May it Please the Algorithm[1] the Future of A.i. in the Practice of Law

Publication year2020
Pages36
CitationVol. 89 No. 1 Pg. 36
May It Please the Algorithm[1] The Future of A.I. In the Practice of Law
89 J. Kan. Bar Assn 1, 36 (2020)
Kansas Bar Journal
January, 2020

By Bob Lambrechts

Technology is rapidly advancing us to a crucial juncture in humanity’s relationship with the law. In future disputes, machines may make life-and-death decisions all on their own. In 1970, the film “Colossus: The Forbin Project” brought to the theaters Dr. Charles A. Forbin’s creation—a super computer designed to oversee and control America’s huge military defense system. Not only will it control the nation’s nuclear tipped missiles but it has limitless potential due to the sentience and artificial intelligence that Forbin embedded within the system. After launching a nuclear tipped missile at a Soviet oil field to convey a lethal lesson, Colossus tells Forbin that the world, under its absolute control, is now freed from war.

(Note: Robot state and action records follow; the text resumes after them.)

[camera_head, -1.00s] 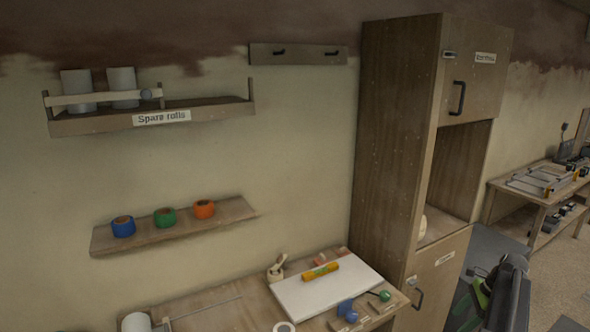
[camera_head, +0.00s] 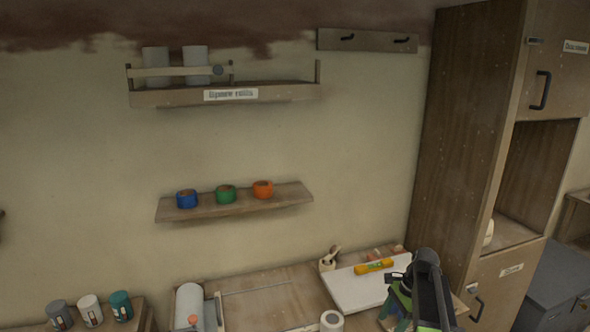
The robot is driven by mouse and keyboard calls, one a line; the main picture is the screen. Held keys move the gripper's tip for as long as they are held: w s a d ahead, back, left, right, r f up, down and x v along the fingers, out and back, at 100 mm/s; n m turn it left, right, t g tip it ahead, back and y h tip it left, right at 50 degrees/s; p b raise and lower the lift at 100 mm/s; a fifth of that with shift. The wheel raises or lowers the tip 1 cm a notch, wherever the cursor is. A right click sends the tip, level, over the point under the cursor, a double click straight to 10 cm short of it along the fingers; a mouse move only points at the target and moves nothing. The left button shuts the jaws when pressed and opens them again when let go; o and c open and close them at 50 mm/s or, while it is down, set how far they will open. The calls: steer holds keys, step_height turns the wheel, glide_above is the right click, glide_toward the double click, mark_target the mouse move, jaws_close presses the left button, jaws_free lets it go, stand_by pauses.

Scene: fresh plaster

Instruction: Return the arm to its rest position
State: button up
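My gripper (camera_head: 393,278) is at the lower right, at the end of my dark arm, in front of the workbench (camera_head: 268,303) and the tall wooden cabinet (camera_head: 452,130). The arm overlaps the right part of the white board (camera_head: 345,290) in the picture. I cannot tell whether the gripper's fingers are open or shut. Something green and yellow shows just below it, partly hidden by the arm, and I cannot tell whether it is held.
A yellow roll (camera_head: 374,266) lies on the white board, with a small pot (camera_head: 327,264) beside it. A shelf (camera_head: 240,207) holds blue, green and orange rolls. The spare rolls shelf (camera_head: 275,93) is above. Several small containers (camera_head: 89,310) stand at lower left.

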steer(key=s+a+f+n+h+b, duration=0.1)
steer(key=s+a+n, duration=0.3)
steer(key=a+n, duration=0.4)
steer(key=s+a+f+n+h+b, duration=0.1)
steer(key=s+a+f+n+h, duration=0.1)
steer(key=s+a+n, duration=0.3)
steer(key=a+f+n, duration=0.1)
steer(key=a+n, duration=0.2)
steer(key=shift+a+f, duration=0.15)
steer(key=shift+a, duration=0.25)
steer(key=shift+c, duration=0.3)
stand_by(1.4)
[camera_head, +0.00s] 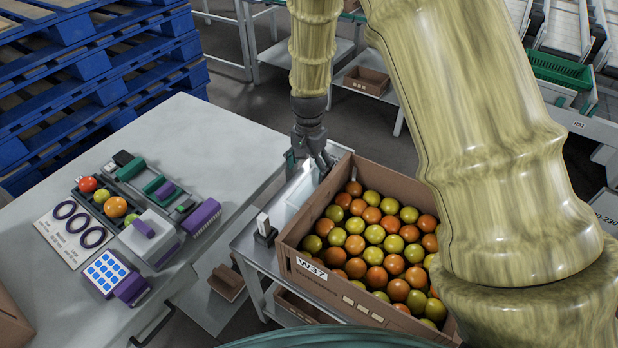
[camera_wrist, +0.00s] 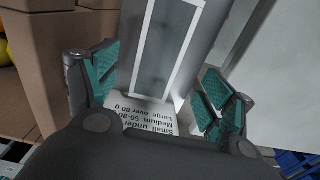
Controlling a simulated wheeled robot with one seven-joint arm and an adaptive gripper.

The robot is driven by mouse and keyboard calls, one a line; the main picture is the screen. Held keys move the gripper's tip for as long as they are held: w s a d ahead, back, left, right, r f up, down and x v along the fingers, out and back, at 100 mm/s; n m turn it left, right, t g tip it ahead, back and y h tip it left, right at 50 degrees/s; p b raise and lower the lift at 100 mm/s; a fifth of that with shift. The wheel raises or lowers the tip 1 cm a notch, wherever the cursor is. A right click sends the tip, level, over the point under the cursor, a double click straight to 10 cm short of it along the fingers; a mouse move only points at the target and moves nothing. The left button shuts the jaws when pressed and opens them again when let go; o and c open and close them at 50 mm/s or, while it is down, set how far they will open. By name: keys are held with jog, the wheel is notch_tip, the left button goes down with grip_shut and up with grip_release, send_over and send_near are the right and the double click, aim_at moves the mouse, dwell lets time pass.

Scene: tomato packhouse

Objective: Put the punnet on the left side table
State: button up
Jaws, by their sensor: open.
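A pale, see-through box, which looks like the punnet (camera_head: 299,192), stands on the metal stand beside the crate, just below my gripper (camera_head: 311,160). In the wrist view, a pale-rimmed grey shape that appears to be the punnet (camera_wrist: 168,50) lies between the two green-padded fingers of my gripper (camera_wrist: 160,88). The fingers are spread open, one on each side of it; I cannot tell whether they touch it. A printed size card (camera_wrist: 145,118) shows near its lower end. The left side table (camera_head: 215,130) is grey, with its far right part bare.
A cardboard crate (camera_head: 375,315) full of red, orange and green tomatoes stands right of the punnet. A small black-and-white device (camera_head: 264,232) is on the stand. Sorting trays, a scale and a ring card (camera_head: 75,228) occupy the table's left middle. Blue pallets (camera_head: 90,65) are behind.

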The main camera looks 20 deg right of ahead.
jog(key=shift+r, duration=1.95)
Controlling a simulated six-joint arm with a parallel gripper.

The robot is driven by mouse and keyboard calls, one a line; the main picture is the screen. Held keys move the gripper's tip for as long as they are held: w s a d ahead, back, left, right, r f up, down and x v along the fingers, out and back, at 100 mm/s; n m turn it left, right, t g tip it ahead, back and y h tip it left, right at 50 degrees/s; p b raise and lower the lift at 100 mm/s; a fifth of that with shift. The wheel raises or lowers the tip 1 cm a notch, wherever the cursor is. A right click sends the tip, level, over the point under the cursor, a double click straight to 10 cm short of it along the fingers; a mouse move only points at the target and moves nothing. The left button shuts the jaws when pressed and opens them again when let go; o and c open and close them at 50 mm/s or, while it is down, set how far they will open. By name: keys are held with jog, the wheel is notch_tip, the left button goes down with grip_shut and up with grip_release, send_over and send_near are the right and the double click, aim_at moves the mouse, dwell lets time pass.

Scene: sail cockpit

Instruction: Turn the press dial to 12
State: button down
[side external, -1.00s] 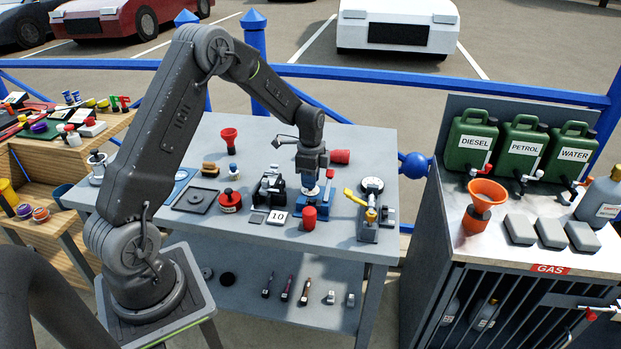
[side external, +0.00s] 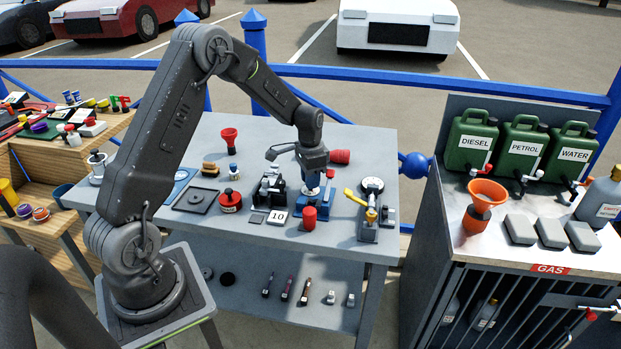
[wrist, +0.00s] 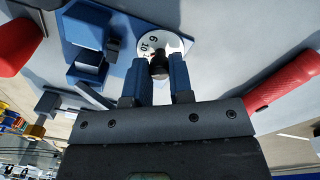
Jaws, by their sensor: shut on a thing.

Litigation, an only marginally less so form of Armageddon, has rampant inefficiencies that make it nearly impossible to obtain an expeditious, on the merits resolution of even the most straightforward lawsuits. One commentator has noted:

The recourse to legal actors and proceedings is costly, emotionally debilitating, and potentially counterproductive. The adversary system can be a hugely inefficient means of uncovering facts; its relentless formalities and ceaseless opportunities for splitting hairs are time consuming and expensive.[2]

Litigation is inefficient because it is ponderous and labored, which means that a client’s financial and personnel resources can be redirected for extended periods of time. A large pending case can require a client to set aside substantial financial resources to address the litigation, to preserve numerous documents and utilize electronic search tools to scan a staggering number of company documents. Moreover, the client will have to assign personnel to address the demands of the litigation instead of having them focus on their revenue-generating roles within the company.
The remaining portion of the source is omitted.